___ Listed records ___

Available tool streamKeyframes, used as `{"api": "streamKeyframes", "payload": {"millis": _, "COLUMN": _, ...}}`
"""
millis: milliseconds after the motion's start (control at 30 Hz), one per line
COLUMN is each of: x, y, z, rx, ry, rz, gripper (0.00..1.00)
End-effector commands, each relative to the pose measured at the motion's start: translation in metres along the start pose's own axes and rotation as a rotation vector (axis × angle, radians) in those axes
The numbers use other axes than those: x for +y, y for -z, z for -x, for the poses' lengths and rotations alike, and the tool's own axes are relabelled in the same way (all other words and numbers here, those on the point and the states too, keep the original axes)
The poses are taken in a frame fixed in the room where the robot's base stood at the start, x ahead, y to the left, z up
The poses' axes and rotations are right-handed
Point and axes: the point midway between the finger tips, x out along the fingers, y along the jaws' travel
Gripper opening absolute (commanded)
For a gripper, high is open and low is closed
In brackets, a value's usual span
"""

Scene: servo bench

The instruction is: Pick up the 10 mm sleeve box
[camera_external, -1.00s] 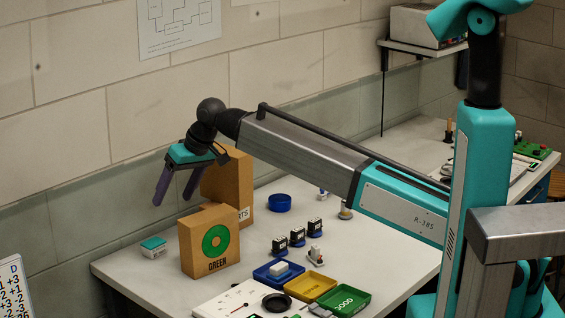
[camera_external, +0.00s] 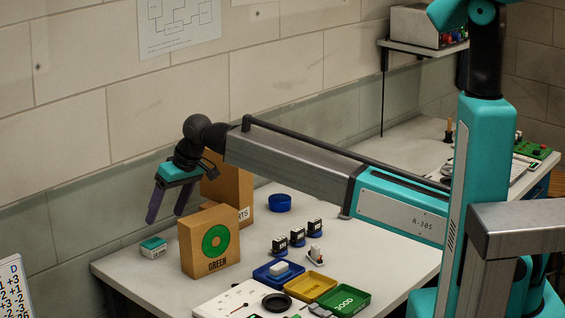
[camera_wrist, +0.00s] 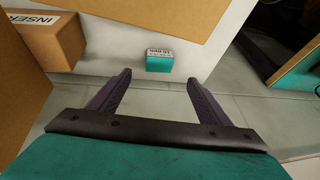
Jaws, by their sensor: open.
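A small teal-and-white box (camera_external: 153,247), which looks like the sleeve box, sits on the left part of the bench, left of the cardboard box marked GREEN. It also shows in the wrist view (camera_wrist: 159,61), beyond the fingertips and between their lines; its label is too small to read. My gripper (camera_external: 168,218) is open and empty. It hangs above the box's level, near the back wall, with its purple fingers pointing down. In the wrist view my gripper (camera_wrist: 158,78) has its two fingers spread apart, not touching the box.
The cardboard GREEN box (camera_external: 209,243) stands close right of the small box, with another cardboard box (camera_external: 231,186) behind it. Blue (camera_external: 264,274), yellow (camera_external: 310,287) and green (camera_external: 347,301) trays lie at the front right. The wall (camera_external: 60,150) is close behind my gripper.

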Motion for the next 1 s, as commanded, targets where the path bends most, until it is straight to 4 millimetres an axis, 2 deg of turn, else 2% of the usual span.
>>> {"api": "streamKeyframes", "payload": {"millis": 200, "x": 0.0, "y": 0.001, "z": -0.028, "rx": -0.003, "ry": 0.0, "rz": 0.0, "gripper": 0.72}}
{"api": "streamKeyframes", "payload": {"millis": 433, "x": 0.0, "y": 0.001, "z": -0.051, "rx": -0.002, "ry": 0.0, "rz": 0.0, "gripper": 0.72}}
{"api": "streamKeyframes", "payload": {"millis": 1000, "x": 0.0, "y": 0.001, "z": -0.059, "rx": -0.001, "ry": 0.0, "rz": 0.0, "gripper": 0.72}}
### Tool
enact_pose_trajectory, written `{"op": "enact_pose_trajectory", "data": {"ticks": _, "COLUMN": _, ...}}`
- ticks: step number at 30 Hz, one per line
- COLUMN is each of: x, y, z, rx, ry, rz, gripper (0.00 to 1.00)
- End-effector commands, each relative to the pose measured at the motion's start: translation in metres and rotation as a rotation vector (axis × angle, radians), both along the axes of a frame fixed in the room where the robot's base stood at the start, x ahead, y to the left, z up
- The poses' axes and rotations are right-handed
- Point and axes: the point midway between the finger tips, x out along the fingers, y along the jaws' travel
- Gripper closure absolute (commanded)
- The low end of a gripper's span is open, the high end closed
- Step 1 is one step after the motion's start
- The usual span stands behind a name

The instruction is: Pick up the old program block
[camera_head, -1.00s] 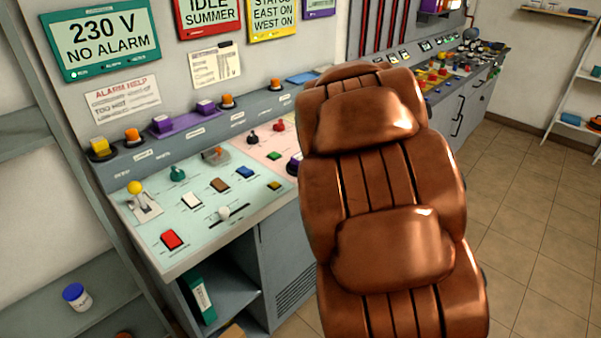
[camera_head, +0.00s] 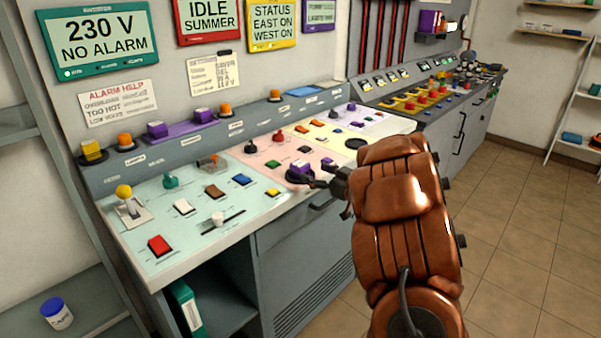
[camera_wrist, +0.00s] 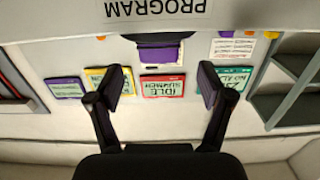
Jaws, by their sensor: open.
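A purple block (camera_head: 299,167) sits in a dark round seat on the pink part of the console, right by my gripper. I take it for the old program block, but no label on it is readable. In the wrist view, which looks upside down, a purple block (camera_wrist: 158,54) shows beyond the fingertips, roughly centred between them, near an inverted "PROGRAM" label (camera_wrist: 157,9). My gripper (camera_head: 322,178) is at the console's front edge, pointing left at the block; it also shows in the wrist view (camera_wrist: 160,82). Its fingers are spread with nothing between them. Whether a fingertip touches the block cannot be told.
Two more purple blocks (camera_head: 157,130) (camera_head: 205,116) sit on the back ledge among orange lamps. Buttons and levers crowd the console (camera_head: 150,265), including a yellow-knobbed lever (camera_head: 124,192). A shelf with a blue-lidded jar (camera_head: 57,313) stands left. The tiled floor (camera_head: 510,230) right is clear.

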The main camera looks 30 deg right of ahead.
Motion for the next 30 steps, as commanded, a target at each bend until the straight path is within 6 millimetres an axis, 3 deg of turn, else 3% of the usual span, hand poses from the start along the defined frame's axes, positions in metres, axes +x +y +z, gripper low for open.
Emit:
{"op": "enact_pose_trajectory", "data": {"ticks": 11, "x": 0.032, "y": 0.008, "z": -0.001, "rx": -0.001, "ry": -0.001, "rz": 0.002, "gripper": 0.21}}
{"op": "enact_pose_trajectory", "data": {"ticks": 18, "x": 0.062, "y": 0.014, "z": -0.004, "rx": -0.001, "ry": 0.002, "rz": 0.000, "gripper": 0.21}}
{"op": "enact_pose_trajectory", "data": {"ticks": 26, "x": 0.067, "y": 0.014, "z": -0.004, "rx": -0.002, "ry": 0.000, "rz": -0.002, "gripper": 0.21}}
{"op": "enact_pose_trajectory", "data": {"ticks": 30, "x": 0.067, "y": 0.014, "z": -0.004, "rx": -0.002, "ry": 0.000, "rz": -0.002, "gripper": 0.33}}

___

Problem description:
Restate the records word for word, omitting images.

Solution for this problem:
Available tool streamKeyframes, used as `{"api": "streamKeyframes", "payload": {"millis": _, "COLUMN": _, ...}}`
"""
millis: milliseconds after the motion's start (control at 30 Hz), one per line
COLUMN is each of: x, y, z, rx, ry, rz, gripper (0.00..1.00)
End-effector commands, each relative to the pose measured at the motion's start: translation in metres along the start pose's own axes and rotation as a rotation vector (axis × angle, radians) in those axes
The numbers use other axes than those: x for +y, y for -z, z for -x, for the poses' lengths and rotations alike, and the tool's own axes are relabelled in the same way (all other words and numbers here, those on the point and the states too, keep the original axes)
The poses are taken in a frame fixed in the room where the robot's base stood at the start, x ahead, y to the left, z up
The poses' axes and rotations are right-handed
Point and axes: the point midway between the finger tips, x out along the fingers, y along the jaws' travel
Gripper opening absolute (commanded)
For a gripper, high is open and low is closed
In brackets, a value's usual span
"""

Scene: servo bench

The instruction is: Pick up the 10 mm sleeve box
[camera_external, -1.00s] 
[camera_external, +0.00s] 
[camera_wrist, +0.00s] 
Jaws, by their sensor: open.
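A small teal-and-white box (camera_external: 153,247), which looks like the sleeve box, sits on the left part of the bench, left of the cardboard box marked GREEN. It also shows in the wrist view (camera_wrist: 159,61), beyond the fingertips and between their lines; its label is too small to read. My gripper (camera_external: 168,218) is open and empty. It hangs above the box's level, near the back wall, with its purple fingers pointing down. In the wrist view my gripper (camera_wrist: 158,78) has its two fingers spread apart, not touching the box.
The cardboard GREEN box (camera_external: 209,243) stands close right of the small box, with another cardboard box (camera_external: 231,186) behind it. Blue (camera_external: 264,274), yellow (camera_external: 310,287) and green (camera_external: 347,301) trays lie at the front right. The wall (camera_external: 60,150) is close behind my gripper.

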Motion for the next 1 s, as commanded, targets where the path bends most, until it is straight to 4 millimetres an axis, 2 deg of turn, else 2% of the usual span.
>>> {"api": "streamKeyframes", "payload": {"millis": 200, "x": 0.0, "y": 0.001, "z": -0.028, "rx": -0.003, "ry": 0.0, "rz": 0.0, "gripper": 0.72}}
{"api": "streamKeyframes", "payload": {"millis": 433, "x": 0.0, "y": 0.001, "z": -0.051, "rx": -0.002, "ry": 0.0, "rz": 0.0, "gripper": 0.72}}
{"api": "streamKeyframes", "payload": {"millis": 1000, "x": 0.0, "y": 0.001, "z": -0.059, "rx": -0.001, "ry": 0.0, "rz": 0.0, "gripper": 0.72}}
### Tool
enact_pose_trajectory, written `{"op": "enact_pose_trajectory", "data": {"ticks": _, "COLUMN": _, ...}}`
- ticks: step number at 30 Hz, one per line
- COLUMN is each of: x, y, z, rx, ry, rz, gripper (0.00 to 1.00)
- End-effector commands, each relative to the pose measured at the motion's start: translation in metres and rotation as a rotation vector (axis × angle, radians), both along the axes of a frame fixed in the room where the robot's base stood at the start, x ahead, y to the left, z up
- The poses' axes and rotations are right-handed
- Point and axes: the point midway between the finger tips, x out along the fingers, y along the jaws' travel
- Gripper closure absolute (commanded)
- The low end of a gripper's span is open, the high end closed
- Step 1 is one step after the motion's start
- The usual span stands behind a name

The instruction is: Pick up the old program block
[camera_head, -1.00s] 
[camera_head, +0.00s] 
[camera_wrist, +0.00s] 
Jaws, by their sensor: open.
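A purple block (camera_head: 299,167) sits in a dark round seat on the pink part of the console, right by my gripper. I take it for the old program block, but no label on it is readable. In the wrist view, which looks upside down, a purple block (camera_wrist: 158,54) shows beyond the fingertips, roughly centred between them, near an inverted "PROGRAM" label (camera_wrist: 157,9). My gripper (camera_head: 322,178) is at the console's front edge, pointing left at the block; it also shows in the wrist view (camera_wrist: 160,82). Its fingers are spread with nothing between them. Whether a fingertip touches the block cannot be told.
Two more purple blocks (camera_head: 157,130) (camera_head: 205,116) sit on the back ledge among orange lamps. Buttons and levers crowd the console (camera_head: 150,265), including a yellow-knobbed lever (camera_head: 124,192). A shelf with a blue-lidded jar (camera_head: 57,313) stands left. The tiled floor (camera_head: 510,230) right is clear.

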The main camera looks 30 deg right of ahead.
Motion for the next 30 steps, as commanded, a target at each bend until the straight path is within 6 millimetres an axis, 3 deg of turn, else 3% of the usual span, hand poses from the start along the defined frame's axes, positions in metres, axes +x +y +z, gripper low for open.
Emit:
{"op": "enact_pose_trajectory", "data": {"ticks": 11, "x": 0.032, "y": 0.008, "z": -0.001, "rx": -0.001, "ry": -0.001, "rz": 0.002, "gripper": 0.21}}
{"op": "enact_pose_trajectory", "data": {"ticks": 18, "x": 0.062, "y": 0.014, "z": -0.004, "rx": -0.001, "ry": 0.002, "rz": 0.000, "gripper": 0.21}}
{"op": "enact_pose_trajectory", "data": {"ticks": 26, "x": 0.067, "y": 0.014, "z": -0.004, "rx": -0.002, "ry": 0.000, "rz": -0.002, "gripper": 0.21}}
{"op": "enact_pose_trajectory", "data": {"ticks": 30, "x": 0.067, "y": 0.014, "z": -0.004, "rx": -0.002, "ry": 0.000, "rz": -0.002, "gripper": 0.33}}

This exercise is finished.